Start of Data for this task

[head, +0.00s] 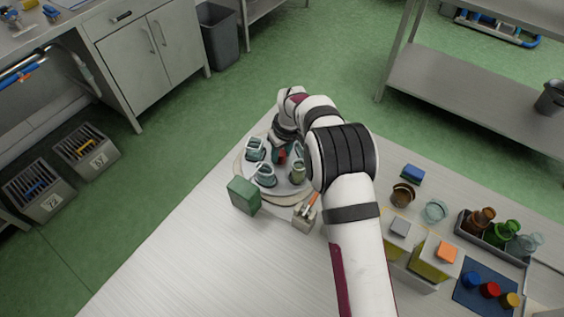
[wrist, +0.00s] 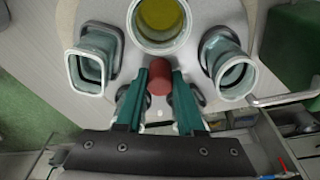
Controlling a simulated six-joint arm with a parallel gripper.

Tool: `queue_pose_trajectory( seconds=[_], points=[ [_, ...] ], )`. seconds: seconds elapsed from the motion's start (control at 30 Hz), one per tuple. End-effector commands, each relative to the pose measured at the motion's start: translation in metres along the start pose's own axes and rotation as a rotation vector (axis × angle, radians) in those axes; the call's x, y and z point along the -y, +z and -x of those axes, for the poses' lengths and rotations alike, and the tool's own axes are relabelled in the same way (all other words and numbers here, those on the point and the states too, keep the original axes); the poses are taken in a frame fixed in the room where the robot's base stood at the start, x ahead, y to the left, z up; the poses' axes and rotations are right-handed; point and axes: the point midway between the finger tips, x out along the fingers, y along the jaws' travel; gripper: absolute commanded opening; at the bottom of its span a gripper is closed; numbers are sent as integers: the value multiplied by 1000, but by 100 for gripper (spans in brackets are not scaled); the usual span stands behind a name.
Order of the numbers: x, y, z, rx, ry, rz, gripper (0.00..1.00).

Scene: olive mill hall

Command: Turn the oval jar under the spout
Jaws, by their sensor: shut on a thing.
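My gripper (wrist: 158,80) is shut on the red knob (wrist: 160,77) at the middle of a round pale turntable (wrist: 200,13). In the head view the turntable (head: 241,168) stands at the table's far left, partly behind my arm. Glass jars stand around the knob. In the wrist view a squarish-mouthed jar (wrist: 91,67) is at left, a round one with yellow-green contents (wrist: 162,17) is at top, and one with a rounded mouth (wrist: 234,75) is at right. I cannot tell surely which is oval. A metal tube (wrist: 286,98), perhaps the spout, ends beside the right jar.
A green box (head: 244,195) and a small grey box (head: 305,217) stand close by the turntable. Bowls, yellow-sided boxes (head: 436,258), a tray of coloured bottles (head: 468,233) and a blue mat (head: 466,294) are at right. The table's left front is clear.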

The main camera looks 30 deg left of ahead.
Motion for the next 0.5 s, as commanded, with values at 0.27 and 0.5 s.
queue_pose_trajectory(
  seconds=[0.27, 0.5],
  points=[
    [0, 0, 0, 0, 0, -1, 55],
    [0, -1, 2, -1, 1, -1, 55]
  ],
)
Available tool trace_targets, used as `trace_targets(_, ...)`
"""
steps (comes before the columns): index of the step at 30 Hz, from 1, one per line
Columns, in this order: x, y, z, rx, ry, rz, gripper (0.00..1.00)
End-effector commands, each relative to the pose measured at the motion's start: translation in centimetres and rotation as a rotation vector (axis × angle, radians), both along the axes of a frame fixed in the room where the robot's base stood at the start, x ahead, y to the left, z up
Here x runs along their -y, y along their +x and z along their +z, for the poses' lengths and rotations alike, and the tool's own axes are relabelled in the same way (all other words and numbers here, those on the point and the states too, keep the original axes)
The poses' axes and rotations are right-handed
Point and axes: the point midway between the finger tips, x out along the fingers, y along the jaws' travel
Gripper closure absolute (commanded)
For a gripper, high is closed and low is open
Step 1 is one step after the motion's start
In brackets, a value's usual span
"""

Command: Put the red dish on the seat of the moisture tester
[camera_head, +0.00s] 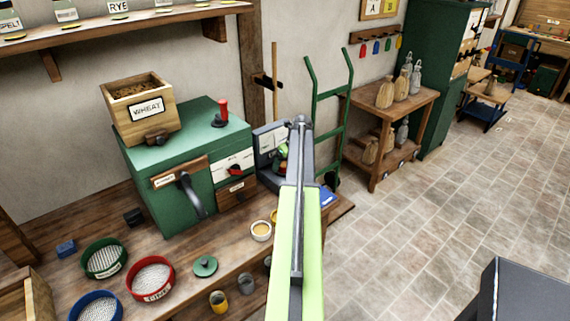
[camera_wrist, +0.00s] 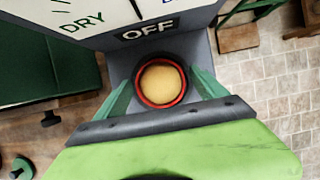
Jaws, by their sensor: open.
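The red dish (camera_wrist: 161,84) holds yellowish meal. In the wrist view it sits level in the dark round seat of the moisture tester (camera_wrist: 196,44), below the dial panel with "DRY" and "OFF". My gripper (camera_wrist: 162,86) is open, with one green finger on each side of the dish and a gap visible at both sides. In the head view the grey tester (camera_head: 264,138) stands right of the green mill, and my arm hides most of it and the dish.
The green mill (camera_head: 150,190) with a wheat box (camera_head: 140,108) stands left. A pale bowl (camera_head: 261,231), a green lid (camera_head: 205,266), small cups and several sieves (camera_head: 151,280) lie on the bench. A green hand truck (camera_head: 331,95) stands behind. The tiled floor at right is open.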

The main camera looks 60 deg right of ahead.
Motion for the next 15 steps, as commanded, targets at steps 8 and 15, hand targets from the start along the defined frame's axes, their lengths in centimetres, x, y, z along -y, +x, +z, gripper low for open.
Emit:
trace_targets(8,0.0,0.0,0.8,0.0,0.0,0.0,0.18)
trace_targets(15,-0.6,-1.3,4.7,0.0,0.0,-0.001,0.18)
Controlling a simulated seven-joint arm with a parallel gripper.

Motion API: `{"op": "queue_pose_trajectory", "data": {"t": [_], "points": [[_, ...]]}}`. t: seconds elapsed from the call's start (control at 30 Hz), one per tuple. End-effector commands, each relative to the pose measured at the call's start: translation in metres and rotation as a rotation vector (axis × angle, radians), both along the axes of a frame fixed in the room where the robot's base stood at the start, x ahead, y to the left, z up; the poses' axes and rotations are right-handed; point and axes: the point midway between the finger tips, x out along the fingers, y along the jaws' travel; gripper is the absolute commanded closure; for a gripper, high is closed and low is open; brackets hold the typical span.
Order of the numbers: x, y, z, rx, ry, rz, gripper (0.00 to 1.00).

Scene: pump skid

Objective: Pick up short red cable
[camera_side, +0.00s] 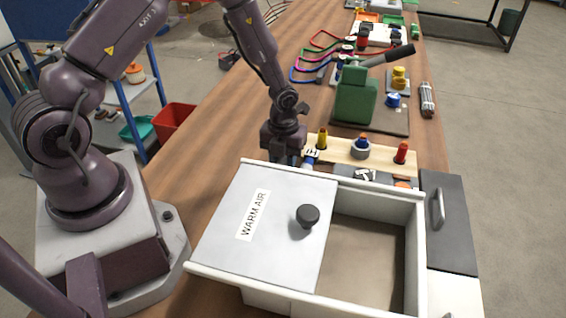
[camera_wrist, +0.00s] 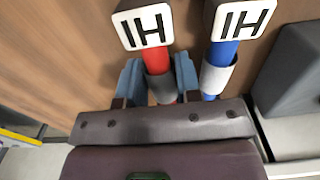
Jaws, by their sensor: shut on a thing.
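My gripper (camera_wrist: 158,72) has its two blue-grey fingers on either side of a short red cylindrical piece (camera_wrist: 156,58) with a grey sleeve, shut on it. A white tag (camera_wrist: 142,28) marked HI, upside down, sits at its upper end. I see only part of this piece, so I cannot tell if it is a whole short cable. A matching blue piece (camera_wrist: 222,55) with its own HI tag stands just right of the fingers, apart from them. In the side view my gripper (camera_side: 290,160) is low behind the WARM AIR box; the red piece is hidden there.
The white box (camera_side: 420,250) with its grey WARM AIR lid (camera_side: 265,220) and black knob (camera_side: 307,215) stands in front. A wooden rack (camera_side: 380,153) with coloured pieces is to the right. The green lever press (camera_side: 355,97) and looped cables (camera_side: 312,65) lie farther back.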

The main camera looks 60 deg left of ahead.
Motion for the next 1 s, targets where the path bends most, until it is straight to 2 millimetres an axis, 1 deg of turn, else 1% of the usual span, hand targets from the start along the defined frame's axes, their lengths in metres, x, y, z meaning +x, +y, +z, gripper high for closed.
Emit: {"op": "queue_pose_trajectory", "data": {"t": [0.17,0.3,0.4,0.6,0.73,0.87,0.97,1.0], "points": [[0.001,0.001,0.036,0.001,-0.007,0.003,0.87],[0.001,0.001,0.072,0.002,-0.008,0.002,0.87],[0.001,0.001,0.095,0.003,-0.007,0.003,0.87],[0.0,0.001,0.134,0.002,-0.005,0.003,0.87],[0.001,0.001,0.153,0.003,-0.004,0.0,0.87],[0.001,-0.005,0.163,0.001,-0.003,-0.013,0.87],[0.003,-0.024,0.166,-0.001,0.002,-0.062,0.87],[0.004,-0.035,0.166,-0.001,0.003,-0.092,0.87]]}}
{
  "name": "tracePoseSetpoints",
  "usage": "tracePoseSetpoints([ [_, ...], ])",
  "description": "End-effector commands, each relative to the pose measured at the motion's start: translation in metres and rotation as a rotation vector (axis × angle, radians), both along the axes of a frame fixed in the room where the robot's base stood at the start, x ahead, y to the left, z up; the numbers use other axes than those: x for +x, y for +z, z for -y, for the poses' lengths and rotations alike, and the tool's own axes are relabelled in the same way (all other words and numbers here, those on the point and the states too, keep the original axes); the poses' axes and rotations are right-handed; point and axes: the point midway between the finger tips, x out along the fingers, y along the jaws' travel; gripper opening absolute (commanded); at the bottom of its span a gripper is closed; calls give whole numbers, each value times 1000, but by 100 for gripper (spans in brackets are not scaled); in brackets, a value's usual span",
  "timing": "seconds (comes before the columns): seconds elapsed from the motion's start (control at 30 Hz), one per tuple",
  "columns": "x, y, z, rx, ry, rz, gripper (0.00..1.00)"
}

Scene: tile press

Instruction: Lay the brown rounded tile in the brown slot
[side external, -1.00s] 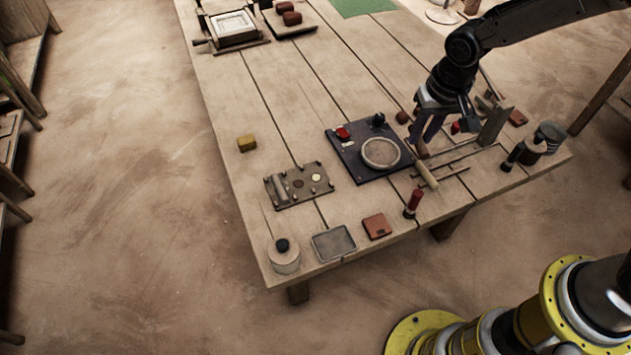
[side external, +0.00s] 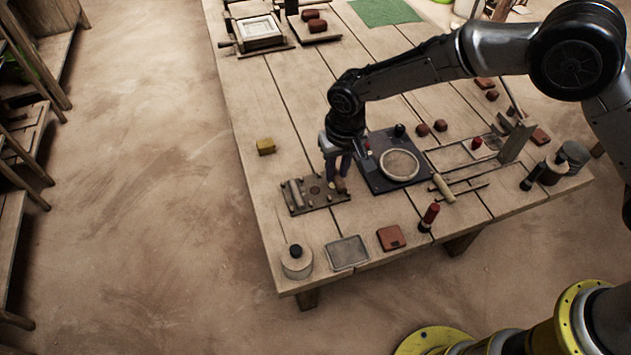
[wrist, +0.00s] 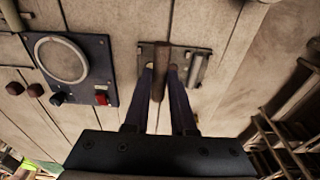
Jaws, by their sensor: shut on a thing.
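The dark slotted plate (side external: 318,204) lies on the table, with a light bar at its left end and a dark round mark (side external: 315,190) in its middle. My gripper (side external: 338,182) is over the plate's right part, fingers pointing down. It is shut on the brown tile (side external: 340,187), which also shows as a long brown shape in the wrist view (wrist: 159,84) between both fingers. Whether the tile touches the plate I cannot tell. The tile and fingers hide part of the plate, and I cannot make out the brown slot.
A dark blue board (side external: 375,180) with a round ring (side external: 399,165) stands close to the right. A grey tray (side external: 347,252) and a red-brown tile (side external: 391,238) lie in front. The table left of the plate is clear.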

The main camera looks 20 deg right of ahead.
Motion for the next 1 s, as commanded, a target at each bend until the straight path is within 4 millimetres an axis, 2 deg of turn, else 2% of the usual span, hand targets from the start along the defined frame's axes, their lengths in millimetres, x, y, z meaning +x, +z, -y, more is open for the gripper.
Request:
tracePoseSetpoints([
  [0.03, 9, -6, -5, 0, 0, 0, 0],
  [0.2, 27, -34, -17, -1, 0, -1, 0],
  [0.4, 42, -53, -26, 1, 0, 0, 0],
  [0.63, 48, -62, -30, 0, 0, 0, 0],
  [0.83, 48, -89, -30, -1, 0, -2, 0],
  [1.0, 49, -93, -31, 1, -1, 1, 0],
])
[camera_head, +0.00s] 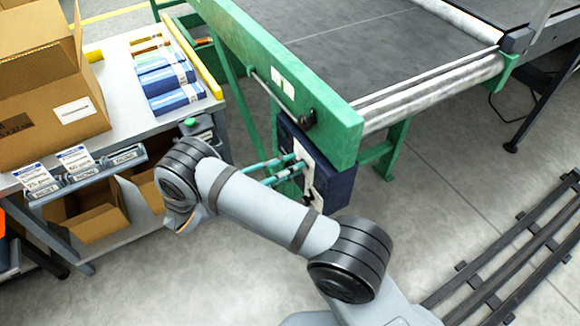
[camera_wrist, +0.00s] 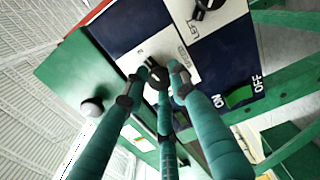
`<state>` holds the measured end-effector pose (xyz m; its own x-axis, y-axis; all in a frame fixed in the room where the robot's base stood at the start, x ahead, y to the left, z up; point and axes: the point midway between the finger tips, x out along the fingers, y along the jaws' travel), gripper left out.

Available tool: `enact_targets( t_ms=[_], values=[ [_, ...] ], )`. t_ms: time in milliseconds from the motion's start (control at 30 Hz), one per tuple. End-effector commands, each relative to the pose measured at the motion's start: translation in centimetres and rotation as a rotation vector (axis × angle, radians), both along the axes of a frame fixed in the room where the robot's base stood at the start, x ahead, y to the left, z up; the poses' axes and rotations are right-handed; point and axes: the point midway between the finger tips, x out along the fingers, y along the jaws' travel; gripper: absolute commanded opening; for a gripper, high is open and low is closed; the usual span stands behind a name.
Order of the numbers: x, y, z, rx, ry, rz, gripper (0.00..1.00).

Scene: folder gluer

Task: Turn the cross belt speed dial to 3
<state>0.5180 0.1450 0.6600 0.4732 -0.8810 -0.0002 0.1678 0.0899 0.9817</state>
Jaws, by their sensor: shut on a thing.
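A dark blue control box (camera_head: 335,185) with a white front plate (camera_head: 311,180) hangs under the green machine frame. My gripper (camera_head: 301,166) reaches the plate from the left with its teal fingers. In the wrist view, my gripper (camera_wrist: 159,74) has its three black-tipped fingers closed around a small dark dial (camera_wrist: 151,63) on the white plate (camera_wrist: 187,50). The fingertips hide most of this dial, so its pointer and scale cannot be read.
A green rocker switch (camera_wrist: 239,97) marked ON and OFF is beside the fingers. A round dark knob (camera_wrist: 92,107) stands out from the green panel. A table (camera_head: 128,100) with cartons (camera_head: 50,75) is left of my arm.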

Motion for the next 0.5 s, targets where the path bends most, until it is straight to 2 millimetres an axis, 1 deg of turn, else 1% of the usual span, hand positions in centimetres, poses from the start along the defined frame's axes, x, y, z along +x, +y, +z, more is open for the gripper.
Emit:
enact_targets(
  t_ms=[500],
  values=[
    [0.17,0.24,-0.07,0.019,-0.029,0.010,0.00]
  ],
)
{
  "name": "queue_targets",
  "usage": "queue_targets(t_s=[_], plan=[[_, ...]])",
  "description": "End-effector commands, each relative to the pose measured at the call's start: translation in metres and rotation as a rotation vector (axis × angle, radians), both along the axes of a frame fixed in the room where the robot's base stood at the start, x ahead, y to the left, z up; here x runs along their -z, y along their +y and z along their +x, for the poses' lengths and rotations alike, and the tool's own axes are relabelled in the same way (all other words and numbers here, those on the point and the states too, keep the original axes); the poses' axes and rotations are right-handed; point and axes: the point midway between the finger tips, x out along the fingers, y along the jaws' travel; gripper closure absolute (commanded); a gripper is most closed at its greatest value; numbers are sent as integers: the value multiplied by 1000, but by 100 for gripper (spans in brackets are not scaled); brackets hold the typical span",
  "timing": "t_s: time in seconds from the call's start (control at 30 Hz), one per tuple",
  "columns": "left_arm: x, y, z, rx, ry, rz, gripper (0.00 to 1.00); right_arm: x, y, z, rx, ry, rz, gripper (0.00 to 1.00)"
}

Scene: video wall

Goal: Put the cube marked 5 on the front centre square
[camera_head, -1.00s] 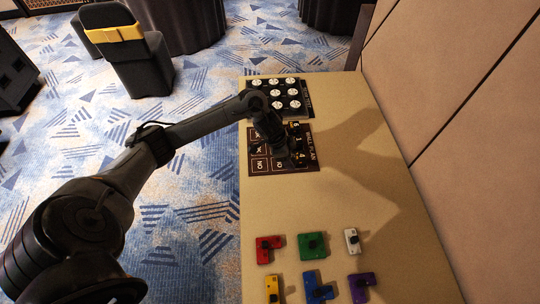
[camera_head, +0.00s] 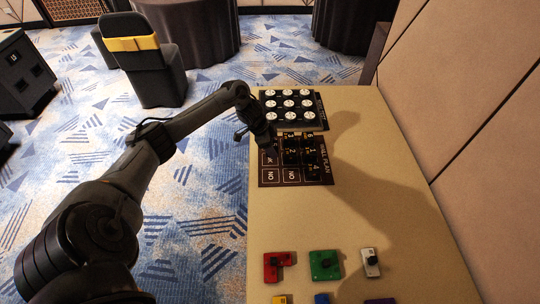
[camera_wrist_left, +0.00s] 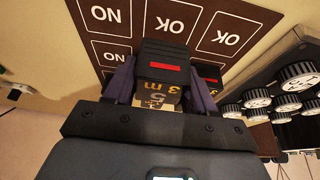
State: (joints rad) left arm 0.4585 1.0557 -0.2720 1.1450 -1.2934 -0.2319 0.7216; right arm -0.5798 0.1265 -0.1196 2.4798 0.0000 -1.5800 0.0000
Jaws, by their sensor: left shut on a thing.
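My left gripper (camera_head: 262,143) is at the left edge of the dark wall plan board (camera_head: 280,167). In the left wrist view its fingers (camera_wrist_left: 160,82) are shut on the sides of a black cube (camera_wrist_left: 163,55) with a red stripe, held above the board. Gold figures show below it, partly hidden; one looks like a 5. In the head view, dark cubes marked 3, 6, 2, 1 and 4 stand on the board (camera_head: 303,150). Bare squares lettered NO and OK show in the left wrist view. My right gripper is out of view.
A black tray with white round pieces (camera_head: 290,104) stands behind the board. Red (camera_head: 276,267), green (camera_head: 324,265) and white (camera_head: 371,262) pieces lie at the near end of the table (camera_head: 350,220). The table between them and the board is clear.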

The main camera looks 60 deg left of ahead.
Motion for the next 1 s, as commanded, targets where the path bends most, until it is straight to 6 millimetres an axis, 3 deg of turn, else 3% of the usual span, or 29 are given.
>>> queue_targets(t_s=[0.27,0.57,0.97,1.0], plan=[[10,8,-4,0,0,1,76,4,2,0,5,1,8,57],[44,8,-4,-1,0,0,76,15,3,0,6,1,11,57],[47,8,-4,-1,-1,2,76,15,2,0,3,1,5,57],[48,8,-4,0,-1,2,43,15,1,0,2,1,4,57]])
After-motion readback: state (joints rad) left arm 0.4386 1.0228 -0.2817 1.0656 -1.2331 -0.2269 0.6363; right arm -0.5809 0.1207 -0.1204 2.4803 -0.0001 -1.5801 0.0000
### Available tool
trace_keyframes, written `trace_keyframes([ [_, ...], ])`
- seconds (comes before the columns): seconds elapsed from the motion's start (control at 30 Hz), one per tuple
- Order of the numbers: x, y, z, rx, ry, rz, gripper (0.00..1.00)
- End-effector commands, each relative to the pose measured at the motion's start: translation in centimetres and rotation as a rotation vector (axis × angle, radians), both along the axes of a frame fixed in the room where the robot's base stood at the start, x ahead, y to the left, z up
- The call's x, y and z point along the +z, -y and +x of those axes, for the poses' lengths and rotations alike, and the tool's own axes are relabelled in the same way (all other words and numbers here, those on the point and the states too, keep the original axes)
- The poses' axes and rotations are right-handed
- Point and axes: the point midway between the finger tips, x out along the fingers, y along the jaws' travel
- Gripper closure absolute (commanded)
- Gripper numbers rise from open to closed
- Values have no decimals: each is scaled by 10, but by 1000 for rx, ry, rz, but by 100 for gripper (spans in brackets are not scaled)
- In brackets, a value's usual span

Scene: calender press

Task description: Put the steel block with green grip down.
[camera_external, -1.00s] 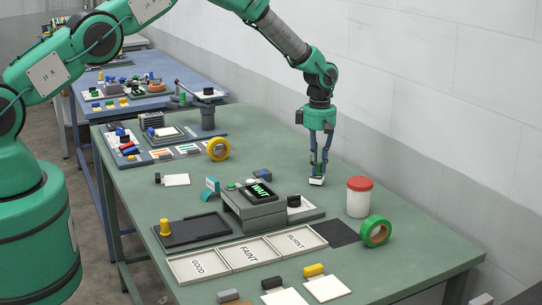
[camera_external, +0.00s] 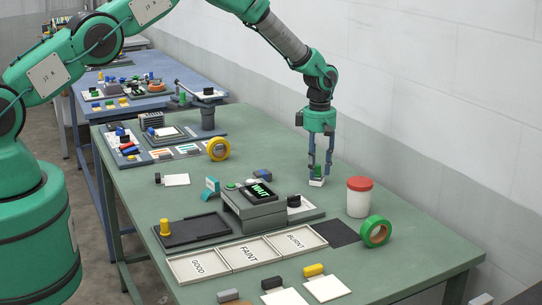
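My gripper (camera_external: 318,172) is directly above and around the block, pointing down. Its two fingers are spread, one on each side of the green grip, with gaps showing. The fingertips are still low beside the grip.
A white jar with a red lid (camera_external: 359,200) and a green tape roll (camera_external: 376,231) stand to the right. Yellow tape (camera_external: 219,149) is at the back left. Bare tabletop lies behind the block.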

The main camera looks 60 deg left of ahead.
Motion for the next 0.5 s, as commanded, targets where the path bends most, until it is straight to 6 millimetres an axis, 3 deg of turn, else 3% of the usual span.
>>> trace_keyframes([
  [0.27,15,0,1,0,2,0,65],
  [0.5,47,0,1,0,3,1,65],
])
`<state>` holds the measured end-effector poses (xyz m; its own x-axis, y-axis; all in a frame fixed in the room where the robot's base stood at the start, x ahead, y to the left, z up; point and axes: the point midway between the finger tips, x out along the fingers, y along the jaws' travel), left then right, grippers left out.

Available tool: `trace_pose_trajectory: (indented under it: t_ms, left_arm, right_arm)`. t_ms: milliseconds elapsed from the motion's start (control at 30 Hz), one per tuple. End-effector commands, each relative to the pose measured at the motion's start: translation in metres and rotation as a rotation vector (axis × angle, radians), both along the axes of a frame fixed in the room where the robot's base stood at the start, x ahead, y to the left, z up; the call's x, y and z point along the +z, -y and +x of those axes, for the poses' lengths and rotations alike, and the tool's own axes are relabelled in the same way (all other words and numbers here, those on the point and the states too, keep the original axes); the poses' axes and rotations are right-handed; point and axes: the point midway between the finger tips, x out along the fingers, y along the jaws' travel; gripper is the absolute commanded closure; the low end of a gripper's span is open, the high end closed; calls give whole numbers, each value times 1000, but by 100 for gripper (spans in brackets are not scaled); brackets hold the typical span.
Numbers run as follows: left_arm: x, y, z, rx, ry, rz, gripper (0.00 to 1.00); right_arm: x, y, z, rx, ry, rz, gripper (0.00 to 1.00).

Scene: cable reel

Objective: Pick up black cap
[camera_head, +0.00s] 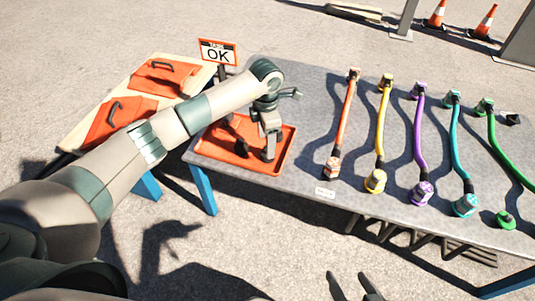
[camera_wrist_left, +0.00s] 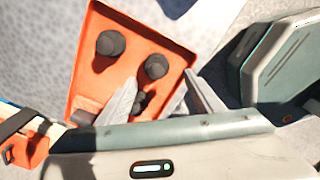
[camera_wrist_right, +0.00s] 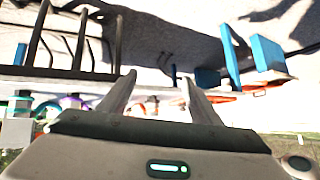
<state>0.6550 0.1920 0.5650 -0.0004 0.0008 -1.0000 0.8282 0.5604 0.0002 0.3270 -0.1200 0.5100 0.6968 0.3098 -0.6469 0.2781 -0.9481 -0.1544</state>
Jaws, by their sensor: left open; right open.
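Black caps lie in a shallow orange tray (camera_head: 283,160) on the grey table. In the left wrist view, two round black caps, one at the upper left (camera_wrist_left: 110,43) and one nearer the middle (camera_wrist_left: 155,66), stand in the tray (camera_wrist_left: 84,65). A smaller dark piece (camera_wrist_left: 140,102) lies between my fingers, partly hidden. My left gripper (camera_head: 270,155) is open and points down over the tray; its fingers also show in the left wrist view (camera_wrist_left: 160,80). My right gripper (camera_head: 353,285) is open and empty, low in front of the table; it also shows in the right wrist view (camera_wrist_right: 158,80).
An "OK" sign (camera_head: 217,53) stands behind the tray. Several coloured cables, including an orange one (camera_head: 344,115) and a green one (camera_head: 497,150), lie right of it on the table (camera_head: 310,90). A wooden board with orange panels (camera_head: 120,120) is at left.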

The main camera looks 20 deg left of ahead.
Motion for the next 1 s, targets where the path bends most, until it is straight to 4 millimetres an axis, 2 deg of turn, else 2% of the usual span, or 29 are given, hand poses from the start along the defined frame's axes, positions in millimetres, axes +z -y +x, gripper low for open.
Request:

End of Data for this task

▸ Set exercise
From the opening line of the entries above to the line containing "Controlling a simulated six-joint", please transcribe each line exactly, skipping every picture.

▸ Reply
[head, +0.00s] 
[wrist, +0.00s] 
Controlling a simulated six-joint arm with a parallel gripper.

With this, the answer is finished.